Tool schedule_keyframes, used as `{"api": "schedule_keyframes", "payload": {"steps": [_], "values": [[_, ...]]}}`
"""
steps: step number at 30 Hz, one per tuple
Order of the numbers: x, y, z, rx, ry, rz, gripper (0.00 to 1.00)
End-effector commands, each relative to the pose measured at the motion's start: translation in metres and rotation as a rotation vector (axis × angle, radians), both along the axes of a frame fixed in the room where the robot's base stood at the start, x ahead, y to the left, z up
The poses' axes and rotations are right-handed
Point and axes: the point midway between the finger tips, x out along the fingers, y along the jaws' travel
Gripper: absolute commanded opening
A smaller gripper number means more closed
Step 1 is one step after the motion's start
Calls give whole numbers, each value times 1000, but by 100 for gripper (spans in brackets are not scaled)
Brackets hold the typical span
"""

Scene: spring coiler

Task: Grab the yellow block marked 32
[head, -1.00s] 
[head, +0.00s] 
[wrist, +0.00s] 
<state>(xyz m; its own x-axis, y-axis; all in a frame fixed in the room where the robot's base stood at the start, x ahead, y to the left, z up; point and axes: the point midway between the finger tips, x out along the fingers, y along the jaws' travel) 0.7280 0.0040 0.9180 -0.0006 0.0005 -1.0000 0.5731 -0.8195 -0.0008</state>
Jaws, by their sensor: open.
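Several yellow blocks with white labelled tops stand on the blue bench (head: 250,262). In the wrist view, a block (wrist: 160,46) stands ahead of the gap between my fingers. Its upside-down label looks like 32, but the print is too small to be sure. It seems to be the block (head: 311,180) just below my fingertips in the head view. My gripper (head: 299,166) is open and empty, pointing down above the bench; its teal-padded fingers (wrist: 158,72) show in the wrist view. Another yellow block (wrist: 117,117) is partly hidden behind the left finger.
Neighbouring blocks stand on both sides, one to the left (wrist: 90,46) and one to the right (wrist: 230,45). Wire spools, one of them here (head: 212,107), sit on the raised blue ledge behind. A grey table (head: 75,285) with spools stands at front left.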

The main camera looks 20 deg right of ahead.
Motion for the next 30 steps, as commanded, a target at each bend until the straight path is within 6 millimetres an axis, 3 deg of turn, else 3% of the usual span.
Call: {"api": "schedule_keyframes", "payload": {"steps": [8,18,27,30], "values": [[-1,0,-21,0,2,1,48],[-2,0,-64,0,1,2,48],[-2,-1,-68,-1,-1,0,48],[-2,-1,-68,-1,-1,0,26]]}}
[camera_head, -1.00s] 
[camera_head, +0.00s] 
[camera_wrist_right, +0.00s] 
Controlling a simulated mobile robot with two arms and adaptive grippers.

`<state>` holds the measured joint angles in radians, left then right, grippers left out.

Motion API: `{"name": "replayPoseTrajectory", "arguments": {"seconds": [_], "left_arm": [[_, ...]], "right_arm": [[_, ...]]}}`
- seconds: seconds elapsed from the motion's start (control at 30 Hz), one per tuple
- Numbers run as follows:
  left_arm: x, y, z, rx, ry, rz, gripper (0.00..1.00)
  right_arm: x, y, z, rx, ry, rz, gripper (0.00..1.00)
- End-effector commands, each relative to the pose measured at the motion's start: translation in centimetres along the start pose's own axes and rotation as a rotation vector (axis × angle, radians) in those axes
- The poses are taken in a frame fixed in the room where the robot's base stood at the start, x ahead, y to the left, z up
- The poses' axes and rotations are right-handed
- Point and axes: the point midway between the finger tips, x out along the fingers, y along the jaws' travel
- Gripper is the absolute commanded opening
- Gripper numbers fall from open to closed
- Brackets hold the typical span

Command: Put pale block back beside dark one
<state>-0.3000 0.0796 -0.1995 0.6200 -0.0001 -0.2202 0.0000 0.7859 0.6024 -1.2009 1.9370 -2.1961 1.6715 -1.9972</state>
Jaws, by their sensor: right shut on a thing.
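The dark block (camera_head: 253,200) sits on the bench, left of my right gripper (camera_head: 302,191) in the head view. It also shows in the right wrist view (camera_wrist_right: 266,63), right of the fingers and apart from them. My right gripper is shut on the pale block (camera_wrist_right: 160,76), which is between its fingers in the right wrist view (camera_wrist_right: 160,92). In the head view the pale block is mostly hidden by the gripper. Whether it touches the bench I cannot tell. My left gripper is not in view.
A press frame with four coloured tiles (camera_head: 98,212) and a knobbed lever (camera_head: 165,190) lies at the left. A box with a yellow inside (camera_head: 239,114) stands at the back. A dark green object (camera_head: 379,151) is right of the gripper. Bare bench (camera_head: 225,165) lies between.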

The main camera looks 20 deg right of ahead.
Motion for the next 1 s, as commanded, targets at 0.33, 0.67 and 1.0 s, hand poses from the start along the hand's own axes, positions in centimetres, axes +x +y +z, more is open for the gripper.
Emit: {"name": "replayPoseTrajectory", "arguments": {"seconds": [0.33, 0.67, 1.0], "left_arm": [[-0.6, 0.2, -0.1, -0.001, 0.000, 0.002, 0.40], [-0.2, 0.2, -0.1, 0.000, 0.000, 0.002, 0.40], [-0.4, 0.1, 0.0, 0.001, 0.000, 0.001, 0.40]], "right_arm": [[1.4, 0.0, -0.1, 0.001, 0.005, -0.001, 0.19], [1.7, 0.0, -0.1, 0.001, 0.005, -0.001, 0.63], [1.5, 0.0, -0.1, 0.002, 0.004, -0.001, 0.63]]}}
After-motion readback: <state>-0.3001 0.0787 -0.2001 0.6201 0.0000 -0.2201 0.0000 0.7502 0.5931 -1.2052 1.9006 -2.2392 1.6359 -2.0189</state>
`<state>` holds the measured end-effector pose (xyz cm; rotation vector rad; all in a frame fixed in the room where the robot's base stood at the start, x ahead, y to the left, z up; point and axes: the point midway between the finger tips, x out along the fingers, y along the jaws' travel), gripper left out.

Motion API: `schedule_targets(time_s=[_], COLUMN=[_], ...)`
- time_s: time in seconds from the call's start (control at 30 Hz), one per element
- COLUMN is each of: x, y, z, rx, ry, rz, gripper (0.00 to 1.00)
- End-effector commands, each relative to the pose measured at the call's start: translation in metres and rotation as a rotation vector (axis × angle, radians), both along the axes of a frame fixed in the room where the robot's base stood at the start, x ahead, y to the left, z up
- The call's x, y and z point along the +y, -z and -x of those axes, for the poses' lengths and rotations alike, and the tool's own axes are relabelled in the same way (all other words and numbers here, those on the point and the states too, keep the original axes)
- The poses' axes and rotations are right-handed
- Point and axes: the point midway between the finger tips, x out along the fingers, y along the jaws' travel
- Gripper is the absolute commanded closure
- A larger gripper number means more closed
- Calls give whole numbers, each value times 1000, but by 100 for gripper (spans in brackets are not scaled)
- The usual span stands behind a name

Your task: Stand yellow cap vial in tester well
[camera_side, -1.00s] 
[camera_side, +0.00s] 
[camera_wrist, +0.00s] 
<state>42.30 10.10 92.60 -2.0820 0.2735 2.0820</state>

> Requirements: Both the line with "- time_s: time" and the line with "- Calls give" belong in the answer; write them out exactly, with every line between.

> Answer to this task:
- time_s: time in seconds from the call's start (control at 30 Hz), one per element
- COLUMN is each of: x, y, z, rx, ry, rz, gripper (0.00 to 1.00)
- End-effector commands, each relative to the pose measured at the call's start: translation in metres and rotation as a rotation vector (axis × angle, radians), both along the axes of a frame fixed in the room where the robot's base stood at the start, x ahead, y to the left, z up
- The call's x, y and z point along the +y, -z and -x of those axes, for the poses' lengths and rotations alike, and the tool's own axes are relabelled in the same way (all other words and numbers here, those on the point and the states too, keep the original axes)
- The poses' axes and rotations are right-handed
- Point and axes: the point midway between the finger tips, x out along the fingers, y along the jaws' travel
- Gripper is the absolute commanded closure
- A larger gripper number means more closed
- Calls give whole numbers, each value times 1000, but by 100 for gripper (spans in brackets are not scaled)

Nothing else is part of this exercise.